Não se pode negar que ao longo dos anos houve uma mudança nesse cenário. Mesmo diante de grandes sucessos recentes, no entanto, é importante discutir como essas mudanças se deram, e quão profundas elas realmente são. Aqui, pretendemos apresentar uma breve perspectiva de como esses personagens e histórias foram trabalhados ao longo do tempo, com destaque especial para três animações que se tornaram marcos quando o assunto é diversidade LGBT+ nas animações: A Lenda de Korra, Steven Universe e She-Ra e as Princesas do Poder.
- Uma breve perspectiva histórica
- Korra, Asami e a dificuldade de dar o primeiro passo
- Steven Universe e a contínua luta nos bastidores
- O que She-Ra mostra sobre o caminho até aqui e a jornada adiante
- A importância da diversidade nas animações
- Não deixe de conferir!
Uma breve perspectiva histórica
Mesmo quando se trata de diversidade em um sentido amplo, ainda há muito progresso a ser feito mesmo no âmbito das animações.

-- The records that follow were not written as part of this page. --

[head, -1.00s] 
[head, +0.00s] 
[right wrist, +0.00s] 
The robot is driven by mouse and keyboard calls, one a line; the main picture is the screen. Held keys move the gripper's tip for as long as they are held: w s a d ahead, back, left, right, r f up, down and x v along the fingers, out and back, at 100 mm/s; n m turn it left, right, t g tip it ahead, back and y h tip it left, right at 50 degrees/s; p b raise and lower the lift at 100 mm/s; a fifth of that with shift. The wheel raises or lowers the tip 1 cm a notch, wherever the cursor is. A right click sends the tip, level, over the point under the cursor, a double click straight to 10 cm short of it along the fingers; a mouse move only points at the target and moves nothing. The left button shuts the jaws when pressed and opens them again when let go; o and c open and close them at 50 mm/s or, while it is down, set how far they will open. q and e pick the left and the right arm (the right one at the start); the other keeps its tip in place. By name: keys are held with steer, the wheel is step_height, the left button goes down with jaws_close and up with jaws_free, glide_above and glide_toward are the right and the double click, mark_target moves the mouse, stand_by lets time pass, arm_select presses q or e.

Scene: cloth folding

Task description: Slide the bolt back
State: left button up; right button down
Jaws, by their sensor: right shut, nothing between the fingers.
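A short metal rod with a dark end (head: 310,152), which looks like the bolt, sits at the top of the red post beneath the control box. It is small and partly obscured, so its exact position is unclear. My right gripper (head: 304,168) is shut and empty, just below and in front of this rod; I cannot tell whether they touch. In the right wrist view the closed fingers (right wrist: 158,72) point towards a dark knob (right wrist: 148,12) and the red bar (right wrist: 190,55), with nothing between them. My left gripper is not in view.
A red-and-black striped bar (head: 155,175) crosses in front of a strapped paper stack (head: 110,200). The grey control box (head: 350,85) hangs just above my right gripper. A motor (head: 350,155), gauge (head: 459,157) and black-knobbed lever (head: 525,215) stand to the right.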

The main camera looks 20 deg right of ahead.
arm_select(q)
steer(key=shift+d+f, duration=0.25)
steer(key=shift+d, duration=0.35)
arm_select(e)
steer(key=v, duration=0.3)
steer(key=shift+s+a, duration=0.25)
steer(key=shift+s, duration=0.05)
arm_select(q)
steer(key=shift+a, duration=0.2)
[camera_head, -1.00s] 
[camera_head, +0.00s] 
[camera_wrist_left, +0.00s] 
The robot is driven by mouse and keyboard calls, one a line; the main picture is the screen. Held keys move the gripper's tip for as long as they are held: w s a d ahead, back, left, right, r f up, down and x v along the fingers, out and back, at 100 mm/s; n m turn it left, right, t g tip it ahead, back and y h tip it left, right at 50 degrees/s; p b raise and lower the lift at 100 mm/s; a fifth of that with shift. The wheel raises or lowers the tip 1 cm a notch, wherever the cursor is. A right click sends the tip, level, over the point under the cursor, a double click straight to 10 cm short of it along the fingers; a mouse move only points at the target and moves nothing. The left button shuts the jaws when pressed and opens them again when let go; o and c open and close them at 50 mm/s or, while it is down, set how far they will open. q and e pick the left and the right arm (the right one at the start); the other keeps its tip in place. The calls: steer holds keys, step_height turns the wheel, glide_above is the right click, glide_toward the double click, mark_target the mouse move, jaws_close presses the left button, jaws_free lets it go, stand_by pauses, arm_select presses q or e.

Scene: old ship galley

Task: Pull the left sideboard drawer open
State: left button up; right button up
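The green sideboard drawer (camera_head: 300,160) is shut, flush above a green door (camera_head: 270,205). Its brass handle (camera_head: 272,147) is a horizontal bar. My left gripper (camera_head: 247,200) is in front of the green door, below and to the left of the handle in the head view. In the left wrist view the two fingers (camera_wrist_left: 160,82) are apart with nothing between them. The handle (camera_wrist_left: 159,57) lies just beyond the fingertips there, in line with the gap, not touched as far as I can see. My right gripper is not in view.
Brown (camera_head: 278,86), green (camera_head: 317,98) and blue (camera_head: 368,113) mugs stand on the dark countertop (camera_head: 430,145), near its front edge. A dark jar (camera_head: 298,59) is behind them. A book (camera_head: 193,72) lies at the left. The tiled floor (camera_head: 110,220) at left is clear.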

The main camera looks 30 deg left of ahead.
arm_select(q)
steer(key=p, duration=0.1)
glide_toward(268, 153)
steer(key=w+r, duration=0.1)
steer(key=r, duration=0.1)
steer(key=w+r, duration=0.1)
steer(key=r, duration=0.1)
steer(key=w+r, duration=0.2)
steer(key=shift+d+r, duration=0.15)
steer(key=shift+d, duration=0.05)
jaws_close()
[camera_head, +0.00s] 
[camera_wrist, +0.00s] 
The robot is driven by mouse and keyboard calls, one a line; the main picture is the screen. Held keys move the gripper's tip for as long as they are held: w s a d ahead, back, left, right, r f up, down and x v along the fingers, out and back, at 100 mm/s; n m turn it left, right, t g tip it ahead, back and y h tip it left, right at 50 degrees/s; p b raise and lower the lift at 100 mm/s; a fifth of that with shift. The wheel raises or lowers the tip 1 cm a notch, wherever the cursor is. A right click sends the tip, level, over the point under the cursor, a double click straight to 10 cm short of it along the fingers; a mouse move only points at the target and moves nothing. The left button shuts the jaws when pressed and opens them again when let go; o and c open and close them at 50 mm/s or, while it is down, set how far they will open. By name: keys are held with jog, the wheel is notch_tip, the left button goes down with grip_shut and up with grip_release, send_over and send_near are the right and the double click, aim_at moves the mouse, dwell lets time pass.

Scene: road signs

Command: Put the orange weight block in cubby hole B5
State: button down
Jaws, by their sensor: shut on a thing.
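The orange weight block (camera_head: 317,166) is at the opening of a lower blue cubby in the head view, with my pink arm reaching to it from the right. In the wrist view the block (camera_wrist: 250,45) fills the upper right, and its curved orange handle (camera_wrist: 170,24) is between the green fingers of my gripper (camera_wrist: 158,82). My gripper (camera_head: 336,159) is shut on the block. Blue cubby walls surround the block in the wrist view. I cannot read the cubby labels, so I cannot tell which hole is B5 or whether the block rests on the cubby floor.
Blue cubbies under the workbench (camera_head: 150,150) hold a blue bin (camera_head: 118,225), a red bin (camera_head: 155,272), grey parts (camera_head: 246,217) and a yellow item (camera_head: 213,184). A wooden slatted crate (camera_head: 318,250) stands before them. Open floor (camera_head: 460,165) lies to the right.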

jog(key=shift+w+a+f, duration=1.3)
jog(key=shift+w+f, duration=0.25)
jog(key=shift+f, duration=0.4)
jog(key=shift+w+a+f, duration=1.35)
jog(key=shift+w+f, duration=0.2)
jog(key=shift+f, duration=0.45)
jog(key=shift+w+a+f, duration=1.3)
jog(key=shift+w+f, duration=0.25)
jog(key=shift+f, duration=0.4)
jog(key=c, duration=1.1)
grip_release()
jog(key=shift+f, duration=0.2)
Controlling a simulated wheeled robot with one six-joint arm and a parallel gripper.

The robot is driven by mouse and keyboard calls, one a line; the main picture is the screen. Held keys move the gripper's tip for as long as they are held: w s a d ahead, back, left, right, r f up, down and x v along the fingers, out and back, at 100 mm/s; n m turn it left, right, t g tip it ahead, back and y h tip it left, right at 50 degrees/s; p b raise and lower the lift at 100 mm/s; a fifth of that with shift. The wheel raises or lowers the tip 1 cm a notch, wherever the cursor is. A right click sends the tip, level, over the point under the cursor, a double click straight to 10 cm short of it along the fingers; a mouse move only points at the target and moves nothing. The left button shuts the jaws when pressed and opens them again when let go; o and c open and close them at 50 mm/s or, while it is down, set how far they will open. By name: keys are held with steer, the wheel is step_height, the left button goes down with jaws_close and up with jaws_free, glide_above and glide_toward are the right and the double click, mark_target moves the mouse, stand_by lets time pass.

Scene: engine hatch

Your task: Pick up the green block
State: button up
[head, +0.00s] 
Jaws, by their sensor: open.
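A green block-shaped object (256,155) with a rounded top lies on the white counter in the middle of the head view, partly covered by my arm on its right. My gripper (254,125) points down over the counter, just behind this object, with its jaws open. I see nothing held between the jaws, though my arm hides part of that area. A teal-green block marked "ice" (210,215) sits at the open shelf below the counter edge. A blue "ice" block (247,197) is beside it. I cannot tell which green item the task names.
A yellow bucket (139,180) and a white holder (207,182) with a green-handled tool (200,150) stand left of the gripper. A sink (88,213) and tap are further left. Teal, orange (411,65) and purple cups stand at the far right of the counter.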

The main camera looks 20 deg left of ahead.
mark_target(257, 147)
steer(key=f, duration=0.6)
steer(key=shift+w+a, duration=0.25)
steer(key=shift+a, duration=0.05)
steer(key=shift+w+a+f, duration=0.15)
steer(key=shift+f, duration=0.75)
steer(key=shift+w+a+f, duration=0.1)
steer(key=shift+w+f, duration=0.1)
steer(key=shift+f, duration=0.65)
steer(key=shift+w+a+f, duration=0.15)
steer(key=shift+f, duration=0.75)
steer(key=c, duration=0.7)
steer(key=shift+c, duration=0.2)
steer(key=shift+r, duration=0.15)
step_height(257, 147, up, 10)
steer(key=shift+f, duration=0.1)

Isso é ainda mais perceptível dada a reação que animações recentes geram por dar passos maiores nessa direção. O Príncipe Dragão, animação da Netflix, recebeu diversos elogios por seu elenco composto por personagens de diversas etnias, inclusive em posição de destaque. Quando se discute diversidade LGBT+, Steven Universe continua sendo citado como referência, ainda sendo um ponto fora da curva.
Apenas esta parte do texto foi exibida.